John M. O’Connor
John M. O’Connnor

Who knew that “Don’t Tell Me You Love Me,” the iconic rock anthem of 80’s hairband Night Ranger (YouTube video) is actually a rally song protesting religious discrimination??  On January 27, 2016, the EEOC filed a summary judgment motion in EEOC v. United Health Programs of America, No. 14-cv-3673 (E.D.N.Y. filed June 11, 2014), asking the Court to find that certain team building policies and practices implemented by the defendant employer, including a requirement that its employees tell one another “I love you,” amount to unlawful religious discrimination in violation of Title VII of the Civil Rights Act of 1964.

According to the defendant employer, the policies and procedures under attack by the EEOC are not a religion, but secular self-improvement policies and corporate wellness programs intended to enhance the workplace environment.  While acknowledging that the challenged activities are part of a belief system called Harnessing Happiness, more commonly referred to as “Onionhead,” created by the aunt of the company’s owners (a spiritual advisor who is called “Denali”), the defendant employer argues that the belief system is not a religion because it is not derived from theology, contains no spiritual text, and does not recognize a supreme being. Thus, it contends that its employees required participation in various “Onionhead” activities — such as burning candles, dimming lights at work (because demons can come through overhead lights), keeping “Onionhead” cards at their workstations (to enable them to contemplate the messages on the cards throughout the day), thanking God for their employment, and saying “I love you” to colleagues and managers — are lawful workplace policies implemented to enhance the work environment.

The EEOC disagrees.  In its summary judgment motion, the Commission argues that the “Onionhead” practices imposed on United Health Programs’ employees are “replete with religion,” in that the “Onionhead” cards speak of “universal truths” and contain iconography such as flaming chalices, halos and wings.  The EEOC alleges that United Health Programs violated Title VII’s religious discrimination prohibition when it terminated the employment of three employees who opted not to participate in the required “Onionhead” rituals.

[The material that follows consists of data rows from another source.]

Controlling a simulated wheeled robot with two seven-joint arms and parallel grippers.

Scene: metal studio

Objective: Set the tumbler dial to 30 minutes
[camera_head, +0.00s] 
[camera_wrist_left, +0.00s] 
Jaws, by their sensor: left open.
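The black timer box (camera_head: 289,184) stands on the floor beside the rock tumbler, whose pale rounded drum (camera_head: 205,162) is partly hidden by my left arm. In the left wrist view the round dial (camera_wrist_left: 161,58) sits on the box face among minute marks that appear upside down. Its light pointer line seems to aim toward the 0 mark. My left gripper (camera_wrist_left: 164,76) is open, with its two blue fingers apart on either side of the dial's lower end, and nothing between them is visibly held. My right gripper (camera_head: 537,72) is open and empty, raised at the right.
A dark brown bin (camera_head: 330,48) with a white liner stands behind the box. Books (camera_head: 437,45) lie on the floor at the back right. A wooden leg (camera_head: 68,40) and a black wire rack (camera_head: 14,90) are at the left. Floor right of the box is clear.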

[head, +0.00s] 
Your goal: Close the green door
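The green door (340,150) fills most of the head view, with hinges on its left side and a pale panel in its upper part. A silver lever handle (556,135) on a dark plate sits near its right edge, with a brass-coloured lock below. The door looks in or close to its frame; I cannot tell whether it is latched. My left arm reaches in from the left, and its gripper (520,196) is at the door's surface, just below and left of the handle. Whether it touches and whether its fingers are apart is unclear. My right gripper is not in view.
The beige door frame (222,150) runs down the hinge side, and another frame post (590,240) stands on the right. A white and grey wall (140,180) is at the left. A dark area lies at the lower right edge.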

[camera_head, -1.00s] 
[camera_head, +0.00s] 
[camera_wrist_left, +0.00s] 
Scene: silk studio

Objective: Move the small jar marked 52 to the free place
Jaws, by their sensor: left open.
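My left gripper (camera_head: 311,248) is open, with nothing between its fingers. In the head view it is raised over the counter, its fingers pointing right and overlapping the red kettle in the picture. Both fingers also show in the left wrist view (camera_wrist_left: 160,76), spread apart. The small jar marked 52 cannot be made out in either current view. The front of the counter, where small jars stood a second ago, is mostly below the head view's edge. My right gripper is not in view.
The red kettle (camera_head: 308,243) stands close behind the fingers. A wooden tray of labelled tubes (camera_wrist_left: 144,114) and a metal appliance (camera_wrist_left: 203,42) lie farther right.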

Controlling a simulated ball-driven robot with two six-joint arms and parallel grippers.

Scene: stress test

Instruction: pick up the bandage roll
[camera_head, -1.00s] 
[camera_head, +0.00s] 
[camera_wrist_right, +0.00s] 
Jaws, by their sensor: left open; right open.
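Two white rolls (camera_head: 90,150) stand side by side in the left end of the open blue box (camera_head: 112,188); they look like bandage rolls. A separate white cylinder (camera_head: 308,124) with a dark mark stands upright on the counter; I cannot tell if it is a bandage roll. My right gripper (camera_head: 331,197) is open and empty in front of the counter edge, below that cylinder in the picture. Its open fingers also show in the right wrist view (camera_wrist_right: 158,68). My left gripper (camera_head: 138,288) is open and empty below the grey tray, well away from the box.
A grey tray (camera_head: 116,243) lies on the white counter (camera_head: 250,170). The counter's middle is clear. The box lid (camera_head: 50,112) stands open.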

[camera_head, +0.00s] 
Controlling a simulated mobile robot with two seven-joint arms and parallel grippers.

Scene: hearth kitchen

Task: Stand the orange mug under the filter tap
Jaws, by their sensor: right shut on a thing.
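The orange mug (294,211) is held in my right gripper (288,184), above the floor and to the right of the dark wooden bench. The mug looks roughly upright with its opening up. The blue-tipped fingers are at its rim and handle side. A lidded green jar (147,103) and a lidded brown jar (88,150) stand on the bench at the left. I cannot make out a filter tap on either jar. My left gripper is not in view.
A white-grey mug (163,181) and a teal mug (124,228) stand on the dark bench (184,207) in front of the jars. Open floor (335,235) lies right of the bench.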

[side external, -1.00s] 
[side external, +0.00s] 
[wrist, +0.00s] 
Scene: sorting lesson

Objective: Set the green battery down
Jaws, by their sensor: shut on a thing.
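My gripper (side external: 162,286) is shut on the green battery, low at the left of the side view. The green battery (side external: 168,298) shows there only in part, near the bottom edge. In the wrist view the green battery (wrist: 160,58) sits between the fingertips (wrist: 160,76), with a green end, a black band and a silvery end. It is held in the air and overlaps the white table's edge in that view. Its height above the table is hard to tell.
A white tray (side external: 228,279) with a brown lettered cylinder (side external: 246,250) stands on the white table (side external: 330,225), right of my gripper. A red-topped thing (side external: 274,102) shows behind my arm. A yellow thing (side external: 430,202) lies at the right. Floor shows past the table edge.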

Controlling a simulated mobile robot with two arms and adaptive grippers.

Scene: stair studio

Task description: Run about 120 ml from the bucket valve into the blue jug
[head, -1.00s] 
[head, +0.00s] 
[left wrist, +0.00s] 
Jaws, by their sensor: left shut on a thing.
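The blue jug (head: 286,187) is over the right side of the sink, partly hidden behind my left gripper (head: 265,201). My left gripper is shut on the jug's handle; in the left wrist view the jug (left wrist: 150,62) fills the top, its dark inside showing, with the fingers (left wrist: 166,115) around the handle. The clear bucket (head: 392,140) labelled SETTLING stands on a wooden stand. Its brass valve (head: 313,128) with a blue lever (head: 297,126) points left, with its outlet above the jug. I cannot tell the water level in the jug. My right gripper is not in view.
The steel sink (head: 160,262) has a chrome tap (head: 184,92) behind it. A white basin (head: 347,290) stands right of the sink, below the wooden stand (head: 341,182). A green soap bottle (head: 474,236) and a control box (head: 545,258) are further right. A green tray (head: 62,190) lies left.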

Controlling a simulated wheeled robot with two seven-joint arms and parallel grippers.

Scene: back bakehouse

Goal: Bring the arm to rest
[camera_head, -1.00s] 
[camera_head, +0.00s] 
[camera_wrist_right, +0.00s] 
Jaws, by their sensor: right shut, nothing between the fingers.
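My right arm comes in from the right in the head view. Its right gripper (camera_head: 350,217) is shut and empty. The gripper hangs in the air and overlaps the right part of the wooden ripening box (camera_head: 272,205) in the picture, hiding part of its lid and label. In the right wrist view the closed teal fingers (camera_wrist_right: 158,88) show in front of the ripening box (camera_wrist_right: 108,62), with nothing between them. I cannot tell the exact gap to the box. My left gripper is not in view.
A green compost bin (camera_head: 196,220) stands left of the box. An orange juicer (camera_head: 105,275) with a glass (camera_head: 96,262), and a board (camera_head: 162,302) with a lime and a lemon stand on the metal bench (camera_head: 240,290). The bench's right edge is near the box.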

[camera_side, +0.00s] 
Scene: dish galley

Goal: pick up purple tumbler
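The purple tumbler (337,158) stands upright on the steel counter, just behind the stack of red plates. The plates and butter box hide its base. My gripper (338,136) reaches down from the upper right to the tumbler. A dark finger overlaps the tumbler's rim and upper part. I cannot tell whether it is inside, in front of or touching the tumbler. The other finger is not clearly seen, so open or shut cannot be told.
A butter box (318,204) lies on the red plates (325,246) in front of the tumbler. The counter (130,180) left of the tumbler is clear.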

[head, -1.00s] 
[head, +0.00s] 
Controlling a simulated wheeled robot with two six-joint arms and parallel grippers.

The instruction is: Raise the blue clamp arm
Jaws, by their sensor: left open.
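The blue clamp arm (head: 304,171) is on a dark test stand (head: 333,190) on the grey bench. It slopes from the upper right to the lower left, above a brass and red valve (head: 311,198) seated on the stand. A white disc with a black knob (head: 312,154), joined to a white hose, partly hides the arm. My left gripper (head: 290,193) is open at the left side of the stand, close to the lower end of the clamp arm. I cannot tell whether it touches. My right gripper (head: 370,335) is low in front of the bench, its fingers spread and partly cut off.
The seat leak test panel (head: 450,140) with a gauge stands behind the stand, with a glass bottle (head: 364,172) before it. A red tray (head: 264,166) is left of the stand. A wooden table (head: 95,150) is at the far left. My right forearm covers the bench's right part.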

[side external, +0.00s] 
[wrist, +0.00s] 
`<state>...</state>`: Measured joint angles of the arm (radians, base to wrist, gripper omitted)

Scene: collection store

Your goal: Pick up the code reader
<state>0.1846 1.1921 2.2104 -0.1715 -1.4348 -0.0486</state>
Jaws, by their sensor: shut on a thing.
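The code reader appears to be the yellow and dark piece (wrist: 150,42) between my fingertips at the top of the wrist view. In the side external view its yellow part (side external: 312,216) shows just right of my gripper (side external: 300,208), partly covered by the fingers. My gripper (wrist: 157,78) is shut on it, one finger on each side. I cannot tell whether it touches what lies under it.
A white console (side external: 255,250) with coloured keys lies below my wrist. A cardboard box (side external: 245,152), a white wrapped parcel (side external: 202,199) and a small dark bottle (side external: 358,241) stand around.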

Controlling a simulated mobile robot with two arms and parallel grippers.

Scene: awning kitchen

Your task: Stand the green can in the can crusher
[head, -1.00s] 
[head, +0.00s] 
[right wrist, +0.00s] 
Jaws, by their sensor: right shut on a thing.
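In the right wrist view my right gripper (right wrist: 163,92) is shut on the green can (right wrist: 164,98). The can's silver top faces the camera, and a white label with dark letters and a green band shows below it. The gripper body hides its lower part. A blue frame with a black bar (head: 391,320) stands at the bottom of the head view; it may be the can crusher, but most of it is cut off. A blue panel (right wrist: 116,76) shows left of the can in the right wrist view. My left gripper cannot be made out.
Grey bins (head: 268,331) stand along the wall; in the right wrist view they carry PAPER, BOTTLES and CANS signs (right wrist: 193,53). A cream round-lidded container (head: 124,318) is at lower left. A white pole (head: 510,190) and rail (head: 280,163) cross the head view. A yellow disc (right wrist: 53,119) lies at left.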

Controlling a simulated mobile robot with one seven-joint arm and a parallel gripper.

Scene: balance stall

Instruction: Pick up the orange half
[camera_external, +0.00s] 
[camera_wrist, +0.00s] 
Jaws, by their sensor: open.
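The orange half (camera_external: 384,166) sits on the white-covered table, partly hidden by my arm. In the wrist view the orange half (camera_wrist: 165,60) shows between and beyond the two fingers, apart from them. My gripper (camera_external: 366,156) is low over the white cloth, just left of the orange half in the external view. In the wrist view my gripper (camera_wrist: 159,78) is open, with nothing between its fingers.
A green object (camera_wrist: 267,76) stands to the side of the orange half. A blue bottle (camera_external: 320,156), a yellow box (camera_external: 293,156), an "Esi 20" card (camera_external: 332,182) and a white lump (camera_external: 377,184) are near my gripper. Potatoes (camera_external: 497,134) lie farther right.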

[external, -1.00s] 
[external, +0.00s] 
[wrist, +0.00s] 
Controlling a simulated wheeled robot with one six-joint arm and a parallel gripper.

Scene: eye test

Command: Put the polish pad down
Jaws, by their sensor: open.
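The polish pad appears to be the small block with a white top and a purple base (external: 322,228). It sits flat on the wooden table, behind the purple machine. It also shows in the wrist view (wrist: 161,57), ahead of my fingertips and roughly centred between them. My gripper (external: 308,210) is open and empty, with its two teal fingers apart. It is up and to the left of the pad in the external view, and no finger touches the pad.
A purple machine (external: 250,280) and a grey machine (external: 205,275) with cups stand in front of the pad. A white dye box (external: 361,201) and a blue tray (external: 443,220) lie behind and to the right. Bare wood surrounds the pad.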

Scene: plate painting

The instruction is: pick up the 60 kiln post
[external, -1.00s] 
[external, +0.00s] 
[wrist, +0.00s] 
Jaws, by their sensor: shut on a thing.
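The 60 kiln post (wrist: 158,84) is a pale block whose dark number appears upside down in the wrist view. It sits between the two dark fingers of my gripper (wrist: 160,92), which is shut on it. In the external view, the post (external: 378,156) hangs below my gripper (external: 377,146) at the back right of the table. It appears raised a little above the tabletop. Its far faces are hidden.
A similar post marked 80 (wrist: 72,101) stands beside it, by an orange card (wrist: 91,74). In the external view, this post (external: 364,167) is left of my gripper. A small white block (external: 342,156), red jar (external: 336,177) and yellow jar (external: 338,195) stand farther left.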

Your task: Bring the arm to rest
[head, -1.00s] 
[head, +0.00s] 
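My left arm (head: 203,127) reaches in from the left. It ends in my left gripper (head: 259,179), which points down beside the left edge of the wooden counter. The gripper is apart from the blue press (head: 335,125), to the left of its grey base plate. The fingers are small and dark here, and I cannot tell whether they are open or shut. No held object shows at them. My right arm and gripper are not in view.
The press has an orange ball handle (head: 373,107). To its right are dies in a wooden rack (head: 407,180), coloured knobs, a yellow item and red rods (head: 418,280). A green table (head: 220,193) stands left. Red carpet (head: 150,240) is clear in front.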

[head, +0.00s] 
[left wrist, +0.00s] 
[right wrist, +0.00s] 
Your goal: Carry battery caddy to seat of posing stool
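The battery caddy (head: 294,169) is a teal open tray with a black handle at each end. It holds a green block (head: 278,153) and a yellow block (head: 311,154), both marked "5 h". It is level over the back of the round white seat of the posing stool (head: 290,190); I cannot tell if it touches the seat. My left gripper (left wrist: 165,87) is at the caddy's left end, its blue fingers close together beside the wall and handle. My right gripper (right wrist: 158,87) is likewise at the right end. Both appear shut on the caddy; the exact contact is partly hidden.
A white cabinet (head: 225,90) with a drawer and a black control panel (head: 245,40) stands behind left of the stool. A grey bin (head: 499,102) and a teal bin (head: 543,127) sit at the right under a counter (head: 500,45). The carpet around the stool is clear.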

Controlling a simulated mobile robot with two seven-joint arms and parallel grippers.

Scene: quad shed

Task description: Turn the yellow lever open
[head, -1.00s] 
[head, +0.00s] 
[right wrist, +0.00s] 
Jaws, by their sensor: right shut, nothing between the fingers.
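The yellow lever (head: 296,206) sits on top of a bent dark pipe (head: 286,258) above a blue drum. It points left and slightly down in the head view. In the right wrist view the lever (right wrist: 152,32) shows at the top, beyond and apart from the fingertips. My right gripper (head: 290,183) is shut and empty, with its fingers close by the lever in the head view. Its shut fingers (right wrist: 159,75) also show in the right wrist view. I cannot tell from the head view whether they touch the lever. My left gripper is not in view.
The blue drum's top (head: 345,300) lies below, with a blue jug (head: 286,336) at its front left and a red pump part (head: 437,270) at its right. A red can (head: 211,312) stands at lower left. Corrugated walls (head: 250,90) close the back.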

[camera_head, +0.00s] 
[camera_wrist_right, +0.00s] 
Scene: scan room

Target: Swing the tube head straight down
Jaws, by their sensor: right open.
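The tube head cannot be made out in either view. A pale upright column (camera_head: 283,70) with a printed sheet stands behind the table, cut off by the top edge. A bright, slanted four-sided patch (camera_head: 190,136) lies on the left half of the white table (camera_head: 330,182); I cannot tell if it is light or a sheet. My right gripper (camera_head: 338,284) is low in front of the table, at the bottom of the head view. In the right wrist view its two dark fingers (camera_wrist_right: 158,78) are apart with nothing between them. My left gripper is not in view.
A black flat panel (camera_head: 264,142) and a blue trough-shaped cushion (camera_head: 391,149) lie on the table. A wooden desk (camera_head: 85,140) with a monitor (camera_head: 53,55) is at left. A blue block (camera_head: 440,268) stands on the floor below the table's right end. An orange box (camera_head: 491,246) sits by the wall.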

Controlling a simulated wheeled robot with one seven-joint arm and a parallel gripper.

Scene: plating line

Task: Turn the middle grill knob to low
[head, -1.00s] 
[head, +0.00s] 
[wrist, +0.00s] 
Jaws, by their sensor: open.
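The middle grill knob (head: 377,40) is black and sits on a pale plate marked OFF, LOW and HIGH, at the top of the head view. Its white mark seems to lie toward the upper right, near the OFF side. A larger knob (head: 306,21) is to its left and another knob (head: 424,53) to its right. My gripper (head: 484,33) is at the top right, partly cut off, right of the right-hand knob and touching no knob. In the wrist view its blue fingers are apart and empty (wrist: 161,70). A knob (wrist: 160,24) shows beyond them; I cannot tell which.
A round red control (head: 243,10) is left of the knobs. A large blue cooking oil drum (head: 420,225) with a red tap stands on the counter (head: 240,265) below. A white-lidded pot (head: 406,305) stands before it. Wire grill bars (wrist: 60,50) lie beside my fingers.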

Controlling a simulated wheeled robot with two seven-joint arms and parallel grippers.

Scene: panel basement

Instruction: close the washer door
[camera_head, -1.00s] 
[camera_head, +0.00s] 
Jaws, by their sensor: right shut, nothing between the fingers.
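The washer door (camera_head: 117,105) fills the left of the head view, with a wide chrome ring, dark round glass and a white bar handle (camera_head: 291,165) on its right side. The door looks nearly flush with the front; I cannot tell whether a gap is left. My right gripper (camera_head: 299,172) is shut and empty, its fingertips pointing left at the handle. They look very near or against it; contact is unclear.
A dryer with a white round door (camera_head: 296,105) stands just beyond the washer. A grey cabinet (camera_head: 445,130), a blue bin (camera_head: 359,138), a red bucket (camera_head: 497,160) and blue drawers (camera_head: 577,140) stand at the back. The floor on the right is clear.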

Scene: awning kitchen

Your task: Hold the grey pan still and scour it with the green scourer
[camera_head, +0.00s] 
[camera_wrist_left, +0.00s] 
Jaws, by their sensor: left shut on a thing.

The fact that “Onionhead” is not a true religion is not fatal to the claims as, under Title VII, religion and religious practices are defined broadly to include “moral or ethical beliefs as to what is right and wrong which are sincerely held with the strength of traditional religious views.” Thus, the Court may conclude that “Onionhead” fits within this broad definition and that United Health Programs violated Title VII by terminating the employment of the three employees who chose not to participate.  To avoid getting into a pickle in the first place, employers should be wary of compelling their employees to participate in non-denominational “spiritual” activities as a condition of employment.